Chapter Summary

Chapter Summary

Key Points

• 1.

  RIS-ISAC enables simultaneous comm and sensing from one panel. A RIS reshapes both the communication path (BS→UE via RIS) and the sensing path (BS→target→BS via RIS). Single waveform, single hardware, two services — the 6G ISAC vision.

• 2.

  Sensing SNR scales as $N^4$, twice the rate of comm's $N^2$. The round-trip radar path passes through the RIS twice; coherent combining on each hop gives $N^2$ amplitude (power = squared), total $N^4$ sensing SNR gain.

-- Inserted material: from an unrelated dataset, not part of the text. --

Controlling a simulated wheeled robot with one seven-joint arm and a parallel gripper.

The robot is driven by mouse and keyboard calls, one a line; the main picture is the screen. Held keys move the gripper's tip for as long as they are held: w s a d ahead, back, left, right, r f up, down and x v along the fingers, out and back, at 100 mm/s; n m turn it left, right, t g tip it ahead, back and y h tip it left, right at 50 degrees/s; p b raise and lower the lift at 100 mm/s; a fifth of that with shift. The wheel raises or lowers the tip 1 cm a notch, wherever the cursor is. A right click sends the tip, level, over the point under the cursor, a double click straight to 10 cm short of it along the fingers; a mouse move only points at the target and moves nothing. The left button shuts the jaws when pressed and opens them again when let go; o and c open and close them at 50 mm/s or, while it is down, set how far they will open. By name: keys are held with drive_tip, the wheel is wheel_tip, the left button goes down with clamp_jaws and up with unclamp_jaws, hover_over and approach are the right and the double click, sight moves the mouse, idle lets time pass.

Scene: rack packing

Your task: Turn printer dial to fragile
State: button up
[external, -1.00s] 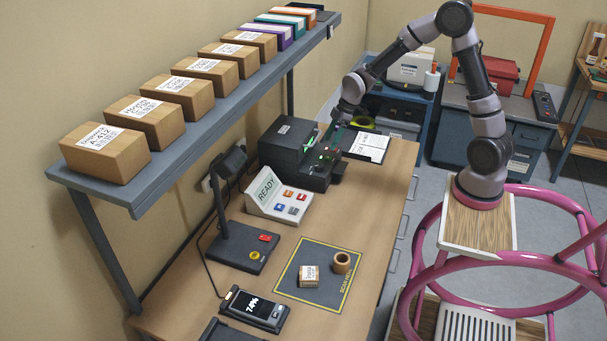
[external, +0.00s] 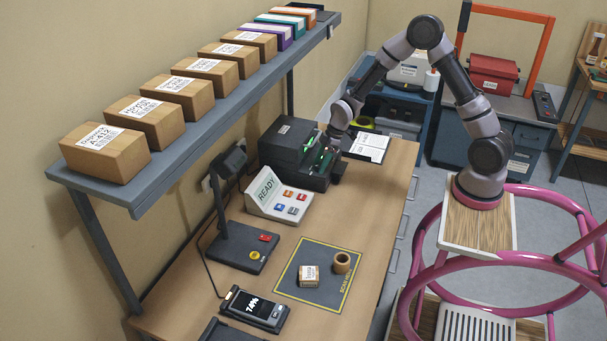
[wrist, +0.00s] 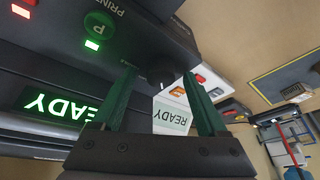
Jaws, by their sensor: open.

RIS is disproportionately more valuable for sensing than for communication — at $N = 256$, sensing gain is $\sim 96$ dB vs. communication gain of $\sim 48$ dB.

• 3.

  The Pareto frontier trades comm vs. sensing via tradeoff parameter $\lambda$. Scalarized problem $\max (1-\lambda) R_{\text{comm}} + \lambda R_{\text{sens}}$ over $(\mathbf{W}, \boldsymbol{\Phi})$. $\lambda$ sweeps from 0 (comm-only) to 1 (sensing-only). The RIS-aided frontier is a convex outward expansion of the no-RIS frontier.

• 4.

  The CommIT RIS-ISAC framework (Caire, Liu, Atzeni 2023). SDR lift of both $\mathbf{W}$ and $\boldsymbol{\Phi}$ gives a tight convex relaxation. For rank-1 radar targets + $K \leq N_t$ users, SDR is exactly tight (no gap). For higher rank, Gaussian randomization extracts $< 1$ dB optimality gap. Warm-start AO refinement gives deployment-grade solutions in real time.

• 5.

  Target deployments: automotive V2X, smart-city sensing, industrial safety. The RIS dual-function paradigm works best when (a) comm users and radar targets coexist in the coverage area, (b) moderate mobility, and (c) a single panel can geometrically see both. Emerging 6G deployments are natural fits.